Now to explain the first of these methods: 'bill-averaging'. As noted, the 'bill averaging' method [SMAUC Reg s.4(4)], may be best suited for single rental units such as detached residential homes. Basically (subject to the below specifics), it takes the known electrical consumption cost for the most recent preceding 12 months, adds to this an estimate of the cost for 'additional charges and taxes' for the following 12 months, and then uses the monthly average of those costs as the amount of the rent reduction.

That general rule is elaborated by the following specifics:
  • the date at which the 12-months 'before' and 'after' are counted is the date that the LL provides the tenant with the information as to the amount of the rent reduction - ie. the date of delivery of the form "Tenant Agreement to Pay Directly for Electricity Costs" (call this the "determination date");

  • if the unit was vacant in any of the 12-months preceding the determination date, then the electrical consumption cost for the preceding 12-months is determined by extrapolating the monthly cost for the months in which the unit was occupied to the months of vacancy.

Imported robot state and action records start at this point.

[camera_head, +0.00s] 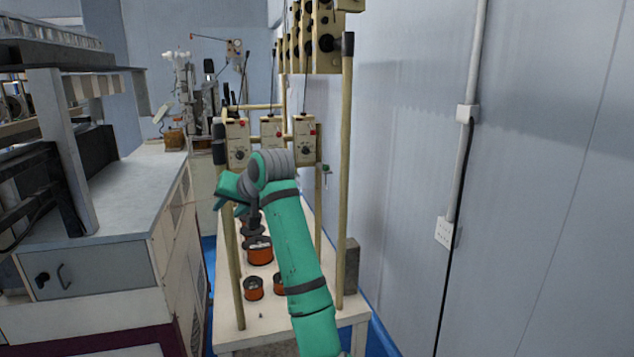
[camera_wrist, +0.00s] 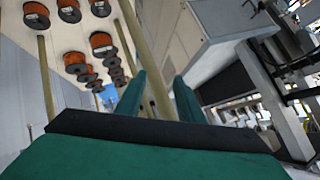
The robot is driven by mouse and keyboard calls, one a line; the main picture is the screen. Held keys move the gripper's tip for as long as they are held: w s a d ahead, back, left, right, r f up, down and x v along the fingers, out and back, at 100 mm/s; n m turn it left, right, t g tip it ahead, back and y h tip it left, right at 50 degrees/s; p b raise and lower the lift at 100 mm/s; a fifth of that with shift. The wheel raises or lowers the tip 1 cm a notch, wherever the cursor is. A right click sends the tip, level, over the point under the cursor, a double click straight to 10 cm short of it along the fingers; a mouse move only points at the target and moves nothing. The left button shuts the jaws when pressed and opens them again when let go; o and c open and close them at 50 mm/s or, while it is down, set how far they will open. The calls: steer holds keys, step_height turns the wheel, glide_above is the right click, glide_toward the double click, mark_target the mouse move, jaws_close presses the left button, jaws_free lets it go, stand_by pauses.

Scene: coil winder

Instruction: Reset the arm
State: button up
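My green arm reaches up over a white table (camera_head: 262,328) in the head view and bends to the left at its grey wrist. My gripper (camera_head: 222,197) is raised at the left side of the winder's wooden frame (camera_head: 346,190). In the wrist view my gripper (camera_wrist: 159,76) has its two green fingers apart, with nothing held between them. A wooden post shows in the gap, beyond or near the fingers; I cannot tell whether anything touches. Part of the table and frame is hidden behind my arm.
Orange-and-black wire spools (camera_head: 259,250) stand on the table below my gripper, and also show in the wrist view (camera_wrist: 102,44). Control boxes (camera_head: 238,144) hang on the frame. A workbench (camera_head: 108,200) is on the left, a wall (camera_head: 530,200) on the right.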

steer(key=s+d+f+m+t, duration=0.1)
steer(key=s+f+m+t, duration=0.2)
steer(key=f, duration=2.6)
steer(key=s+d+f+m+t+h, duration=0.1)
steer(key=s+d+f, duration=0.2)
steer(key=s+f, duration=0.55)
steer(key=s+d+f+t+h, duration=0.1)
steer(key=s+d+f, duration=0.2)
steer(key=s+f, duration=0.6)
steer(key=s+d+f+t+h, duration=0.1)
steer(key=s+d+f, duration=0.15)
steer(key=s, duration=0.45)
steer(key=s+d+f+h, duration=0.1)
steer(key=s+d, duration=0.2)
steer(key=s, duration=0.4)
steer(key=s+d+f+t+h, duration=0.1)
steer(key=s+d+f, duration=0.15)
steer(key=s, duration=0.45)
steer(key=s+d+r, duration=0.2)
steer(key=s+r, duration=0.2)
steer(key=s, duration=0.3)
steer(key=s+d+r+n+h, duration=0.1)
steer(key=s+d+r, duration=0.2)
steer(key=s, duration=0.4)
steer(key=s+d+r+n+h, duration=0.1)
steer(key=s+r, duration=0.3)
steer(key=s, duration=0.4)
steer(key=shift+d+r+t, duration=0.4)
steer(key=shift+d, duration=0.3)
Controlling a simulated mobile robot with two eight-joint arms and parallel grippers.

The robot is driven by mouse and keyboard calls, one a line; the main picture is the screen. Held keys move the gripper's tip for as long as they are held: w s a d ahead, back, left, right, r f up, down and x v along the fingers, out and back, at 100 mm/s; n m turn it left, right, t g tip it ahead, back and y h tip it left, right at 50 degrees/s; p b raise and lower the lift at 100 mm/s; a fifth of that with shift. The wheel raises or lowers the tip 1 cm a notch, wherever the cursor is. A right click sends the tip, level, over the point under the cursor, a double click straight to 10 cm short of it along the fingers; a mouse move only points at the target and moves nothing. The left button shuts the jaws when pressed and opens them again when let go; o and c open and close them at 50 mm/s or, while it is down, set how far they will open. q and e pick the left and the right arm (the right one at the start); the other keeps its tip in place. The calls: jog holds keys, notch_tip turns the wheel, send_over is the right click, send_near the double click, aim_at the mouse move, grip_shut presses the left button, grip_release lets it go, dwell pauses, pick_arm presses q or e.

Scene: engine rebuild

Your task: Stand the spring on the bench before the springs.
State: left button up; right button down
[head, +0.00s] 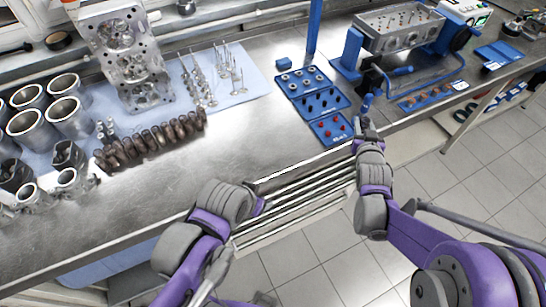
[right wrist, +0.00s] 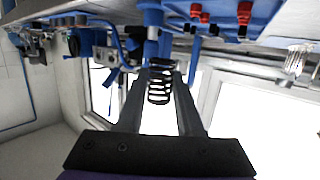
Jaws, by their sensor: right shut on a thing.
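A dark coil spring (right wrist: 160,84) is between the two fingers of my right gripper (right wrist: 160,72) in the right wrist view. The fingers are shut on it. In the head view my right gripper (head: 362,122) is at the bench's front edge, just right of a blue parts tray (head: 340,142); the spring cannot be made out there. The tray holds rows of small grey, dark and red parts; I cannot tell which are springs. My left gripper (head: 260,205) is low in front of the bench, and its fingers are too hidden to read.
The steel bench (head: 245,140) has bare room left of the tray. A blue stand (head: 350,55) with another head (head: 398,32) is behind my right gripper.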

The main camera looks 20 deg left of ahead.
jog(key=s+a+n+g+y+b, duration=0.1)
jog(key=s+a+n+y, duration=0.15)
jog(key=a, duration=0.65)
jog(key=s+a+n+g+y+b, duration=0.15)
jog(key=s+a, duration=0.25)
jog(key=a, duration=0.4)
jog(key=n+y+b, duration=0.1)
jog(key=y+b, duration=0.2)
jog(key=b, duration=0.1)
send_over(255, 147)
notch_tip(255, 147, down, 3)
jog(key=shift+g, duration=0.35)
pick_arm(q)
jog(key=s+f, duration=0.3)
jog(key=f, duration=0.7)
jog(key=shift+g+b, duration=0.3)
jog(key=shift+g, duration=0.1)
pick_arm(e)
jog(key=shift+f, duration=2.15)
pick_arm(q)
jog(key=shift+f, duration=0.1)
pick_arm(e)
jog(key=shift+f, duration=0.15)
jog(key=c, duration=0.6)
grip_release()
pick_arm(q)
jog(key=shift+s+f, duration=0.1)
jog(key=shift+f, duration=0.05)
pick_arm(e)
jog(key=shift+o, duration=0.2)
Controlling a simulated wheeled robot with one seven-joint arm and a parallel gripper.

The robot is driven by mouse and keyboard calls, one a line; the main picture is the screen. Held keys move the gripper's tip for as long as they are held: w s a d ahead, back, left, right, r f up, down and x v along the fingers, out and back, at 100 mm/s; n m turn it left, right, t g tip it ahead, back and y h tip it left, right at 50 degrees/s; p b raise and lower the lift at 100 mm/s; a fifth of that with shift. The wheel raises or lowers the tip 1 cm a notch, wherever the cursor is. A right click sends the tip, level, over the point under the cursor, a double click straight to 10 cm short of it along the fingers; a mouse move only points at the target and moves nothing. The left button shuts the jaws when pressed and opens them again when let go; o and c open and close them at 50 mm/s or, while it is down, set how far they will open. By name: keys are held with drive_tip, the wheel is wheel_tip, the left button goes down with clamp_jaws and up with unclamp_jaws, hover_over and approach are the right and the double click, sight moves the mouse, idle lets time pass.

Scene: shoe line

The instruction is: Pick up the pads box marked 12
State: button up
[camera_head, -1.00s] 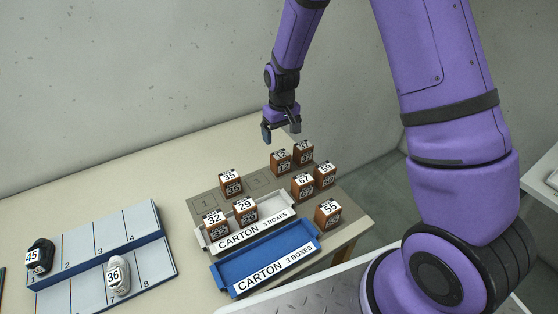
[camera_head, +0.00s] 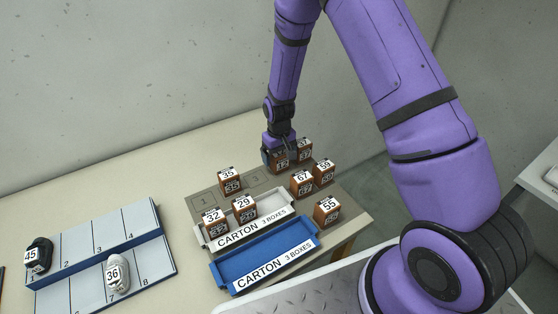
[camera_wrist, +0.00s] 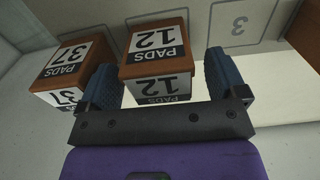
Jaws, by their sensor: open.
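The pads box marked 12 (camera_wrist: 156,56) is a small brown box with white and black labels. In the wrist view it sits between the two blue fingers of my gripper (camera_wrist: 162,85), which is open, with a finger on each side. Whether the fingers touch the box I cannot tell. In the head view my gripper (camera_head: 279,158) is down over the box marked 12 (camera_head: 281,166), whose top is mostly hidden by it.
The box marked 37 (camera_wrist: 72,70) stands close beside the left finger; it also shows in the head view (camera_head: 305,148). Boxes marked 67 (camera_head: 302,183) and 59 (camera_head: 324,171) stand nearer. A grey carton (camera_head: 240,234) and a blue carton (camera_head: 226,267) lie in front.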

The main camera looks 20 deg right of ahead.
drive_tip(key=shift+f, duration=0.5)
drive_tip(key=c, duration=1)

For example, if the unit was vacant for three months, take the monthly consumption average for the nine months of occupancy, and extent that to the three months of vacancy.;

  • the "additional charges and taxes" ('charges') costs figure is to be estimated in light of the electrical consumption for the prior 12 months, except only that in the case that the unit was vacant during some of those months such costs shall be extrapolated from the monthly consumption for the months in which the unit was occupied to the months of vacancy (this Reg calls the 'notional consumption').

    Because there is no prior charge history from the time when electricity was 'included in rent', the estimate of the amount of these future 'additional charge and taxes' must necessarily be based on past electricity consumption. That consumption, when plugged into current rules and policies for these charges, is what determines these charge amount estimates.

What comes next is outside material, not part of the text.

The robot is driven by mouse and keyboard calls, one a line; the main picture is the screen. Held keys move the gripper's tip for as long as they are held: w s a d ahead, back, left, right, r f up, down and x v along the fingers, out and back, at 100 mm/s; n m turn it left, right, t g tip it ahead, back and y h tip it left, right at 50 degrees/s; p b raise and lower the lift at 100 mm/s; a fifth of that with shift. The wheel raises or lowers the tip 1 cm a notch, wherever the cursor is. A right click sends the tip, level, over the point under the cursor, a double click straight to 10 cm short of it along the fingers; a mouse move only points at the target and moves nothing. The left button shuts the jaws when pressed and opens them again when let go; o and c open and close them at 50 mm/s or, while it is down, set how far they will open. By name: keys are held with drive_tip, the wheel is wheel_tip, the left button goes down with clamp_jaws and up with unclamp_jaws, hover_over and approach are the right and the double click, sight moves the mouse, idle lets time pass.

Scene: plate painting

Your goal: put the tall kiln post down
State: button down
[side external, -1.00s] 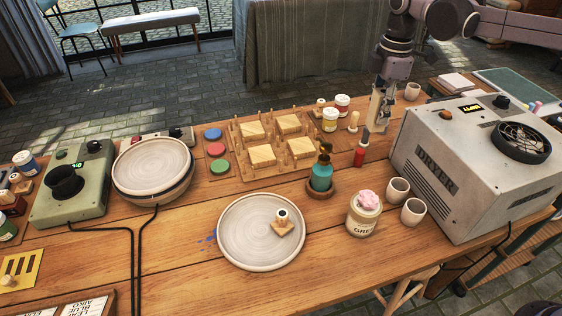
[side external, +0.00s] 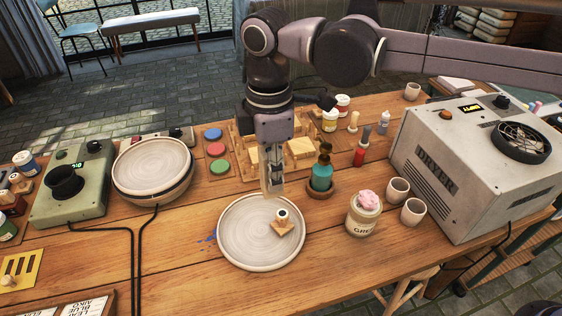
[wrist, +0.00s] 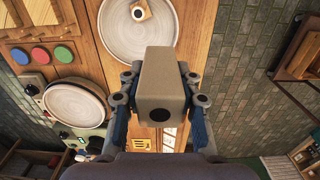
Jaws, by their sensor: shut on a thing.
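The tall kiln post (wrist: 170,80) is a long, square, grey-tan bar with a dark round hole in its near end. My gripper (wrist: 158,98) is shut on it, with a finger on either side. In the side view, my gripper (side external: 273,188) hangs over the far edge of the pale round plate (side external: 240,248), pointing down. The post is hard to separate from the fingers there, and its clearance above the plate is hard to judge. A short block with a dark round hole (side external: 281,222) stands on the plate, right of its middle. The plate also shows in the wrist view (wrist: 125,42).
A pegged wooden rack (side external: 238,165) stands behind, partly hidden by my arm. A second plate on a wheel (side external: 153,168) is at left, the dryer (side external: 440,170) at right. Bare wood lies in front.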

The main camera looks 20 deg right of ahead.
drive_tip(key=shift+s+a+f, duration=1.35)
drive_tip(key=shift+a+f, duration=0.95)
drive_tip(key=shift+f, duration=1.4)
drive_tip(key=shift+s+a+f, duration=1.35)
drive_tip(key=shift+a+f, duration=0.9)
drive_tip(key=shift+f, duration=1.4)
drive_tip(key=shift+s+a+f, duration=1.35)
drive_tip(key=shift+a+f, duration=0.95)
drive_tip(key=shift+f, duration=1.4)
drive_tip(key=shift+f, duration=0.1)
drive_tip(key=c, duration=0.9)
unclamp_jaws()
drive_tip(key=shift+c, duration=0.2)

    This particular provision will no doubt be the most challenging for landlords engaged in this process, and it is one of the more extreme examples of micro-managing in Ontario regulatory law for small scale economic ventures. However, the amounts here are so relatively small and the provisions so confusing that I think it safe to say that mistakes in the calculation will rarely never be challenged in litigation before the L&T Board. The overall scheme is a glaring example of how out of touch modern regulatory law is with the limited capacities of small enterprises, who cannot afford the professional accounting and legal assistance required to properly administer these rules.
Now to explain the 'square footage' method, which may be best suited for larger residential complexes (usually, one or more buildings) [SMAUC s.4(6)]. This method first requires a professional engineer to isolate out the electricity consumption cost (in dollars) and the electricity consumption (ie. volume) of the complex that is attributable to the residential units only for the most recent 12 month period. These two figures (cost and volume) are then apportioned to each unit on a square footage basis (by determining the fraction of the residential rental space that any particular unit is of the whole residential area) and then multiplied by the totals for the whole complex. The electricity consumption (ie. volume) figure for the unit is then used to estimate the 'charges and taxes' (in dollars) that are likely to be charged over the next 12 months. That 'charges and taxes' estimate (now a cost figure) is then added to the electricity consumption costs calculated for the prior 12 months for the unit. That sum, when divided by 12 (months) is the rent reduction figure for the particular unit beign considered.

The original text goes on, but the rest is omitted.